1. So is it The Great British Baking Show or The Great British Bake Off? (It’s Bake Off in the UK and Baking Show in the US)


2. I want to cover Paul’s face with my royal icing.


3. Why do they love ruining perfectly good pastry by putting pork and veal in it?


4. Why is Paul Hollywood into wearing clothes so much? Fuck that. I mean seriously I want to fuck that.


5. The British are so polite. Even though you’ve been eliminated you still gets a big group hug.



6. Those crystal blue eyes tho


7. I want Sue and Mel to host everything. Move over Tina and Amy.



8. It would be nice if Paul Hollywood would slap his penis against my face.


9. Mary Berry is the sassy British grandmother everyone needs.


10. Paul has the salt and pepper hair that dreams are made of.


11. I wonder if I can buy a proving drawer at Home Depot?
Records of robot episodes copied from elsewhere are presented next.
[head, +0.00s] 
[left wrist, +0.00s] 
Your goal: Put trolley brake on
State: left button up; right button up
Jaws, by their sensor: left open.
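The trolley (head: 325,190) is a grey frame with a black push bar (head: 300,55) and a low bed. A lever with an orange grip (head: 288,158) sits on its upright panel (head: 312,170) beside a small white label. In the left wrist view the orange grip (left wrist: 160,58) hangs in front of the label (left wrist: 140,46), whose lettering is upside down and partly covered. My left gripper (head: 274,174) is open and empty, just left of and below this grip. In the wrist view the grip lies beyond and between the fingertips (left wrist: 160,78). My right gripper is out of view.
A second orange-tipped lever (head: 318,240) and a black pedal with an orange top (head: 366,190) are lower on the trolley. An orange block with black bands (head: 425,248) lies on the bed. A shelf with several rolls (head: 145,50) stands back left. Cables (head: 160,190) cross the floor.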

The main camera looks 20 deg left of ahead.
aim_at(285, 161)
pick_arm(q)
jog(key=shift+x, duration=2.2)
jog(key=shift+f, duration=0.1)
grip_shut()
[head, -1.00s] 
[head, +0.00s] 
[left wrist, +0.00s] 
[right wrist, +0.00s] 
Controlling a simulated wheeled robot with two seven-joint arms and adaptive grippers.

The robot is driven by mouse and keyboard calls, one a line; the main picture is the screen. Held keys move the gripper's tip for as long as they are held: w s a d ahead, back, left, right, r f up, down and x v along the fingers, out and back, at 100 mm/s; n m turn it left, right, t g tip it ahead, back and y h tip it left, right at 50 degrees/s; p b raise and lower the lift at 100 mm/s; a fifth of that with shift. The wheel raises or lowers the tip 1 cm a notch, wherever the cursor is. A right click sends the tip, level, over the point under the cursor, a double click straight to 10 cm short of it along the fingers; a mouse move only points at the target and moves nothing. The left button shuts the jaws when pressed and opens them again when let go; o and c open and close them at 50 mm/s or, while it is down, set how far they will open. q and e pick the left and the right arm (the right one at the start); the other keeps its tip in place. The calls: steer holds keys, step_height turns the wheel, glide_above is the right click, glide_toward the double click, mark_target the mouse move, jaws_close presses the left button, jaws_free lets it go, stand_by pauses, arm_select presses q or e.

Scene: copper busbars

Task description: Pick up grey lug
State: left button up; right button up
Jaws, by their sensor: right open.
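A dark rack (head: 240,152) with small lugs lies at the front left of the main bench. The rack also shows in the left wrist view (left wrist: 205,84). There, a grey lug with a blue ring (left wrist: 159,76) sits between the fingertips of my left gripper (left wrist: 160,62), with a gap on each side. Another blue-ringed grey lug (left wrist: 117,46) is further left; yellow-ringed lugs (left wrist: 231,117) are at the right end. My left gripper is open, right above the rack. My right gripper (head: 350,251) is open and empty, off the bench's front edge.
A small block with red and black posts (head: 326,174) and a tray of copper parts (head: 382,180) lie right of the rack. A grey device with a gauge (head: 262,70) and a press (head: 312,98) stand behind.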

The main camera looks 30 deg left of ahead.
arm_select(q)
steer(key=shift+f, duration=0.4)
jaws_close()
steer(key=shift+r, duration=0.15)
Maybe Williams Sonoma?


12. I would ride Paul Hollywood harder than a roller-coaster at 6 Flags.


13. Why do they always sit so close together? It looks very uncomfortable.


14. I want to wear Paul’s jock strap as a face mask.


15. There are so many cakes that I’ve never heard of. Have you ever heard of a tennis cake before this?


16. I imagine Paul smells like cinnamon sugar after a hard work out.


17. Seriously Brits stop using meat and vegetables when you bake. Cut that shit out.


18. One last message for Paul Hollywood: I’ve heard that some people think you’re attractive. I’m not sure I see it… Personally I’d give you a 6.5 at best.



You can find The Great British Baking Show on Netflix and your local PBS station.